О полноценном беглом чтении мы можем говорить только тогда, когда смысловой единицей восприятия текста является целое предложение. В этом случае, читая, ребенок сразу схватывает смысл целого предложения и легко понимает любые тексты. Таких детей можно обучить грамотному письму, но в начальной школе их не более 2-3-х человек на класс. Значительно чаще у современных школьников в качестве смысловой единицы восприятия текста выступает словосочетание. В этом случае смысл предложения понимается не сразу, а как бы складывается из двух-трех кусков, и навык чтения уже неполноценен. Просто построенные тексты на знакомые темы дети понимать могут. Однако длинные, стилистические усложненные предложения, характерные для литературных произведений, понимаются с трудом, частично и искаженно.
В том, что современная молодежь не читает, виноваты не компьютеры и ТВ, а программы начальной школы, которые чтению, как пониманию текстов, не учат. Если в школу приходит ребенок, не умеющий читать, то таким он школу и заканчивает, доучившись до 7-го, реже – до 9-го класса.

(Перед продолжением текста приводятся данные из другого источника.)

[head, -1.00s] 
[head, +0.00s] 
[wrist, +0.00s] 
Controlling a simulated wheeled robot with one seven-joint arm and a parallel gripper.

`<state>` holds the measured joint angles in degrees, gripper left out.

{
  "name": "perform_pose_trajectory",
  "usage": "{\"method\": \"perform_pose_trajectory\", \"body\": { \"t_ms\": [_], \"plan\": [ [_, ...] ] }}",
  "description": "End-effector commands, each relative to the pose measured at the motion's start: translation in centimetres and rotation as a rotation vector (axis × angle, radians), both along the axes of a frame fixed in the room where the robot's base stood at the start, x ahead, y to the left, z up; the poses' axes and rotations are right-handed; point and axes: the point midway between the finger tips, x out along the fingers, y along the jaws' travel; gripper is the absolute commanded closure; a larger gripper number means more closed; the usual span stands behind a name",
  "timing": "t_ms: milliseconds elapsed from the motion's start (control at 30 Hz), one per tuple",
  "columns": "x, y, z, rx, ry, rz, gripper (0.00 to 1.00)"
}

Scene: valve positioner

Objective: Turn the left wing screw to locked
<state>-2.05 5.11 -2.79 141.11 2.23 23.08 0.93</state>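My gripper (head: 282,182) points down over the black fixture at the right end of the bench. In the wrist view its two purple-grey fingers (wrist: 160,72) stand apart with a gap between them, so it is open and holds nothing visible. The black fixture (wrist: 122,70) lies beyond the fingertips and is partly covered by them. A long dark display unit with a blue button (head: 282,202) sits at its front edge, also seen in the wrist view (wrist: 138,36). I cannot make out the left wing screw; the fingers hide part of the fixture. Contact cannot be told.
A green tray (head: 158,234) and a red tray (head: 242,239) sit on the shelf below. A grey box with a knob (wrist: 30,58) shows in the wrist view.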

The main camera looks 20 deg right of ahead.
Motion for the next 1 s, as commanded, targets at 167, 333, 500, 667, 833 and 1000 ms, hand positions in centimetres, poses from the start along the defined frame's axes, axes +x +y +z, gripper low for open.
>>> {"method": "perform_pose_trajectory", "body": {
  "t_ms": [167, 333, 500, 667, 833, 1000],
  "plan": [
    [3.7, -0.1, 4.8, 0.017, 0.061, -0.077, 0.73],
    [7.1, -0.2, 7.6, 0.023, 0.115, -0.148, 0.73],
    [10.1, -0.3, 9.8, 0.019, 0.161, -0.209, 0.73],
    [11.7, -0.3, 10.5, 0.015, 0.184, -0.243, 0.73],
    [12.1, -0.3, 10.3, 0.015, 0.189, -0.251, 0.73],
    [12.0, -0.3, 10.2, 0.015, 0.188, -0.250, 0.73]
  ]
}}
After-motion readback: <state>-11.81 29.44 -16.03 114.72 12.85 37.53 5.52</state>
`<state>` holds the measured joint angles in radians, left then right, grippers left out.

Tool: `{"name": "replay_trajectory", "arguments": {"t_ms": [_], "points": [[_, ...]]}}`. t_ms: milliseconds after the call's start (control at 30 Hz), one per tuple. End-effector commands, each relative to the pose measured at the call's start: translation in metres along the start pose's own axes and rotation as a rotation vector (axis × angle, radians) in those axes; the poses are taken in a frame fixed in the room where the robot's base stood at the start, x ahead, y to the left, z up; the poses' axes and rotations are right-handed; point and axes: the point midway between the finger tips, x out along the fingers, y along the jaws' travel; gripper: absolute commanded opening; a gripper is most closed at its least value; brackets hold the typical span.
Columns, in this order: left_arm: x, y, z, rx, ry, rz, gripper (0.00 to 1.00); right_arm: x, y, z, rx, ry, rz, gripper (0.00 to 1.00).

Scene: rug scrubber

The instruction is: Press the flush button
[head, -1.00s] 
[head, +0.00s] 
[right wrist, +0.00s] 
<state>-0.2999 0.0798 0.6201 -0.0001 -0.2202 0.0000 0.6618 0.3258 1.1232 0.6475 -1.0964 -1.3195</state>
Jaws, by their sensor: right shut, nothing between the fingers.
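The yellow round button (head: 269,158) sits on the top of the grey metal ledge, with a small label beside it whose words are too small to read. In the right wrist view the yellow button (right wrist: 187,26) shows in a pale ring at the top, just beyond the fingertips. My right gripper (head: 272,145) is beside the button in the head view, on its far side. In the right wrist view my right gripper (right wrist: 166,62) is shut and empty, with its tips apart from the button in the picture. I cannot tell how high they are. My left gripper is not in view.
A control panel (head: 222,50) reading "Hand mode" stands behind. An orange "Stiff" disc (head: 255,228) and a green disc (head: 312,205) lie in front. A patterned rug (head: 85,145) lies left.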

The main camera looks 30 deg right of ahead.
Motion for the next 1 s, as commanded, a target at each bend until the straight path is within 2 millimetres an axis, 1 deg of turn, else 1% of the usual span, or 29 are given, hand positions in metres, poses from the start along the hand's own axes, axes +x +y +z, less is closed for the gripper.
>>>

Можно задать стандартные для России вопросы: «Кто виноват?» и «Что делать?» Анализ ситуации приводит только к одному неприятному выводу. Либо в среде работников Министерства образования слабо с логикой, либо для них главное – это честь мундира, и чем меньше грамотных в России, тем проще эту честь мундира будет сохранять. Академической педагогике также проще ощущать собственную значимость на фоне общей безграмотности. Жалко учителей и логопедов, которые как бы упорно ни работали, не в состоянии по современным программам обучить детей русскому языку.